Namun Nixon harus pulang dengan rasa rendah diri setelah mendengar
ucapan Raja Faishal, “Tidak akan ada perdamaian sebelum Israel
mengembalikan tanah-tanah Arab yang dirampas pada tahun 1967!”
Wafatnya
Apa yang dilakukan Raja Faishal terhadap Richard Nixon dan negaranya
ternyata berbuntut panjang, dan disinyalir menjadi penyebab kematiannya.
Pada tanggal 12 Rabiul Awal 1395 / 25 Maret 1975, keponakan Raja
Faishal yang bernama Faishal bin Mus’ad bin Abdul Aziz yang baru saja
pulang dari Amerika datang menemuinya.

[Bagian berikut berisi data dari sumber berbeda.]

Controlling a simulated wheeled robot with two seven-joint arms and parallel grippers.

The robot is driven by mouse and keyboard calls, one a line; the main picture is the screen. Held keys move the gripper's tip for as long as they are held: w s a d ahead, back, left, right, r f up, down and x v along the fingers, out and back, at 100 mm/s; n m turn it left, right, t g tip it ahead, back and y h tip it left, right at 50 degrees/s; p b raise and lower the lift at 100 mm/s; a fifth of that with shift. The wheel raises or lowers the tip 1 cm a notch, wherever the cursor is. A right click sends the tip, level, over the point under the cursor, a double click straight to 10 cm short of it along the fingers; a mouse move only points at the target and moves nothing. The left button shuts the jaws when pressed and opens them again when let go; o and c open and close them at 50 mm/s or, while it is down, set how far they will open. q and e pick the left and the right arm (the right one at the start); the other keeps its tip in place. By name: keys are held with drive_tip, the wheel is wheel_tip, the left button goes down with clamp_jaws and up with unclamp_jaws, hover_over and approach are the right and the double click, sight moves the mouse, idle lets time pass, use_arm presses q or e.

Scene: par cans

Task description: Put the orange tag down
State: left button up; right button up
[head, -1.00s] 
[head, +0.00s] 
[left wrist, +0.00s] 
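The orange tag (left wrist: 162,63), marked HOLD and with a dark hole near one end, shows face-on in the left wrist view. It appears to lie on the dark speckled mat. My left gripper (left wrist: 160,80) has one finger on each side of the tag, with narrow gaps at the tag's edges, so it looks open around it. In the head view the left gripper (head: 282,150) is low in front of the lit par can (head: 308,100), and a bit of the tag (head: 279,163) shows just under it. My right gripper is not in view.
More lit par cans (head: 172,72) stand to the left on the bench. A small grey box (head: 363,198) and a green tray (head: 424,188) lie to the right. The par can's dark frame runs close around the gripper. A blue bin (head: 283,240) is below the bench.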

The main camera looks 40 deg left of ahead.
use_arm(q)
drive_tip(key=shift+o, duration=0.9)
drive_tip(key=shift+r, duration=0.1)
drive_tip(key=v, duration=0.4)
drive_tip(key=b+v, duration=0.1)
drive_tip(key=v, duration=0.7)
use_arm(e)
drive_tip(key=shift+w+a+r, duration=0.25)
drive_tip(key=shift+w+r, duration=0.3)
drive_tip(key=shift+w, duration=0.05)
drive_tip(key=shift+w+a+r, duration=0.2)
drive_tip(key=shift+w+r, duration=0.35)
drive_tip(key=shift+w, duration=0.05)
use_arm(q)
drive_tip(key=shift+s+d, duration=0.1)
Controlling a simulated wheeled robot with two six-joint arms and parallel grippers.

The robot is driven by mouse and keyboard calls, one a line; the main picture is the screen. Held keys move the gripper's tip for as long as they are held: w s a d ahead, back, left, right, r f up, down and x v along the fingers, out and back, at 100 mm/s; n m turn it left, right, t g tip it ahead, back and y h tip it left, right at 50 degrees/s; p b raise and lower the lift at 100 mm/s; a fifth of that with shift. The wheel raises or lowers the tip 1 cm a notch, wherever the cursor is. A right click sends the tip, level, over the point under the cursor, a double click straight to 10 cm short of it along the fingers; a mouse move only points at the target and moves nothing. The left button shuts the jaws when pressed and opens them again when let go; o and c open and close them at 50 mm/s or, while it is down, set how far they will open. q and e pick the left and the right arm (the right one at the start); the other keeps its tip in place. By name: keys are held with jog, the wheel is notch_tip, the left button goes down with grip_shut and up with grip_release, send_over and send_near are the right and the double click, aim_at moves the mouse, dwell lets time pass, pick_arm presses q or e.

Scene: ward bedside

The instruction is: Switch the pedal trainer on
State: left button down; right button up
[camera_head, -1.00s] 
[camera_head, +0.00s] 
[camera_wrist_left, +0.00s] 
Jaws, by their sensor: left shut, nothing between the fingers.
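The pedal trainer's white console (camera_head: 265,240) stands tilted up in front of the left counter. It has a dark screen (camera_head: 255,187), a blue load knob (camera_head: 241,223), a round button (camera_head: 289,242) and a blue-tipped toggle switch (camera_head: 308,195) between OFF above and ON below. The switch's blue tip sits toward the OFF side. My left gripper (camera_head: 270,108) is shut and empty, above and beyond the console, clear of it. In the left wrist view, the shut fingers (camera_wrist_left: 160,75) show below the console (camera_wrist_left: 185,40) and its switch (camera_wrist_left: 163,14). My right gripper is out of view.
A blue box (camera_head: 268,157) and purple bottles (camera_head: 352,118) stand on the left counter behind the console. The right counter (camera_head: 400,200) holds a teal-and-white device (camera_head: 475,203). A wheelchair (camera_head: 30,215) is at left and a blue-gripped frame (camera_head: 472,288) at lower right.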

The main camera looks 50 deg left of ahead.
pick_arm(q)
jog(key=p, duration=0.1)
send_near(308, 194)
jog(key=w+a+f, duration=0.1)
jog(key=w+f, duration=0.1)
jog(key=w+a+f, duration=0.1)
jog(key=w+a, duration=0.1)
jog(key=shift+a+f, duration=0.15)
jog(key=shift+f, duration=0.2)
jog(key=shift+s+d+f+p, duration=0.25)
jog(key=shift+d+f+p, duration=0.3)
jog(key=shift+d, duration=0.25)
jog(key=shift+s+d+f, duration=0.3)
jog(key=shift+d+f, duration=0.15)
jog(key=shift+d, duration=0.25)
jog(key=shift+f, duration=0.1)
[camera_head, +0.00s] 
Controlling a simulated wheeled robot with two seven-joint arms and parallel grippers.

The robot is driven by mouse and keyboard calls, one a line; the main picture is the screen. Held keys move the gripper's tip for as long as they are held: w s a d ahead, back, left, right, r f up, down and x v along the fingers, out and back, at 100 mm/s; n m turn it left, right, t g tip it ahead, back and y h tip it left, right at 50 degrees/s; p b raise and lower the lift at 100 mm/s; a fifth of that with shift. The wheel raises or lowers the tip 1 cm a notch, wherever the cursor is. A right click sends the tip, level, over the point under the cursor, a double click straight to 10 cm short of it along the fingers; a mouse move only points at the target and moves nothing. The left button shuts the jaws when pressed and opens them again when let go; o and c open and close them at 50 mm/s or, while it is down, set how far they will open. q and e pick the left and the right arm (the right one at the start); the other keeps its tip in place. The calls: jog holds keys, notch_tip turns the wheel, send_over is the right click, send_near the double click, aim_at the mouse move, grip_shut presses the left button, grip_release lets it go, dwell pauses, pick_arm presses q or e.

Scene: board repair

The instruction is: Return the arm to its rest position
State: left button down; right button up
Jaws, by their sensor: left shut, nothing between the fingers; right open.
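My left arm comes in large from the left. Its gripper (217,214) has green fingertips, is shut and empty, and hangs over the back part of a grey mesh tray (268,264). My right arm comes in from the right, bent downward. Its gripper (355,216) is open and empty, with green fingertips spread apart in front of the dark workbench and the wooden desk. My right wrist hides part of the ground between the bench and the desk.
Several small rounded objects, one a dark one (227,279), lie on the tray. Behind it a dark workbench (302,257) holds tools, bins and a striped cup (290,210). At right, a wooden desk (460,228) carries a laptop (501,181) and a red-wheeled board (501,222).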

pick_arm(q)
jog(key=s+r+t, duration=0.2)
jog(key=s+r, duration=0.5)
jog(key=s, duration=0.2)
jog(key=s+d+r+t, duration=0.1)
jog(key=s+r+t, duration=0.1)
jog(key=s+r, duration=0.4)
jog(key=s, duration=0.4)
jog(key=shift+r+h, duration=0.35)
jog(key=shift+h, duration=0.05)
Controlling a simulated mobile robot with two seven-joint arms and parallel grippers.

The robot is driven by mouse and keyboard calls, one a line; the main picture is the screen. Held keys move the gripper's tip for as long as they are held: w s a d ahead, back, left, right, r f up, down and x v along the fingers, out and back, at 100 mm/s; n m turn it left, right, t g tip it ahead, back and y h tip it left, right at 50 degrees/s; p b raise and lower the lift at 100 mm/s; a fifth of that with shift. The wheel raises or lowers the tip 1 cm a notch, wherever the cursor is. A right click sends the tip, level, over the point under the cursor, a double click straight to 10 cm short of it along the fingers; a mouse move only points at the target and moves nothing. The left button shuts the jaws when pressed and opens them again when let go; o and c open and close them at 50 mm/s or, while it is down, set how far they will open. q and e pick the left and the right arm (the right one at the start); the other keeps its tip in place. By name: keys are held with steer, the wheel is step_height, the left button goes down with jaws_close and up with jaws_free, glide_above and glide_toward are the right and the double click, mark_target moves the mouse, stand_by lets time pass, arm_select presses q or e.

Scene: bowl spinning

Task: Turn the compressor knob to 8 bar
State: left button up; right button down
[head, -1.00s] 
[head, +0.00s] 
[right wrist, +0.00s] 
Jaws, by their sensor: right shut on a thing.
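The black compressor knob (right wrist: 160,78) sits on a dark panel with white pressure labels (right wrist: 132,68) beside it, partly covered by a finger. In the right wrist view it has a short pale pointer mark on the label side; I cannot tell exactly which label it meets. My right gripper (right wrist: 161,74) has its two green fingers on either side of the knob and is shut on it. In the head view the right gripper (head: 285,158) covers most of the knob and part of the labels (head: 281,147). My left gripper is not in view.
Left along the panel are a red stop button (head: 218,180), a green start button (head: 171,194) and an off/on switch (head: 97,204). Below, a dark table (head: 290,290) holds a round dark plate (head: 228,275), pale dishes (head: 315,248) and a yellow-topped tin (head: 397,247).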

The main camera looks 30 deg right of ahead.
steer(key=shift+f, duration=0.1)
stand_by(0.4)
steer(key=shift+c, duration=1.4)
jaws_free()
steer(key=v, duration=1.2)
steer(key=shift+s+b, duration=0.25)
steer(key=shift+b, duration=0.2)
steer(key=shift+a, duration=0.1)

Di ruang tunggu, Faishal bin
Mus’ad berbicara dengan delegasi Quwait yang juga ingin bertemu Raja.
Saat Raja datang menemui mereka, Faishal bin Mus’ad mendekati Raja
dan berpura-pura hendak memeluknya, Raja Faishal yang tidak mengetahui
niat busuk keponakannya ini dengan senang hati menyambut keponakannya
dan mendekatinya untuk menciumnya sebagaimana budaya Arab Saudi pada
umumnya. Lalu Faishal bin Mus’ad mengeluarkan pistolnya, dan
menembakkannya kea rah Raja Faishal; tembakan pertama mengenai dagu Raja
Faishal dan tembakan kedua mengenai telinganya. Para pengawal Raja
menangkap Faishal bin Mus’ad dan menghentikan kebrutalannya lalu raja
segera dibawa ke rumah sakit. Namun sayang, nyawa Raja Faishal sudah
tidak tertolong lagi karena kehilangan banyak darah. Ia wafat tidak lama
setelah kejadian itu.
Dari hasil penyidikan, disinyalir bahwa Faishal bin Mus’ad memiliki
gangguan jiwa, namun ada juga yang menyatakan ia hendak membalas dendam
atas tewasnya saudaranya Khalid bin Mus’ad karena kekeliruan kebijakan
kerajaan. Faishal bin Mus’ad pun divonis hukum pancung. Eksekusi
dilaksanakan di Riyadh, 18 Juni 1975, di sore hari.
Semoga Allah membalas jasa-jasa Raja Faishal untuk Islam dan kaum
muslimin dan menempatkannya di surga yang penuh kedamaian. Aamiin.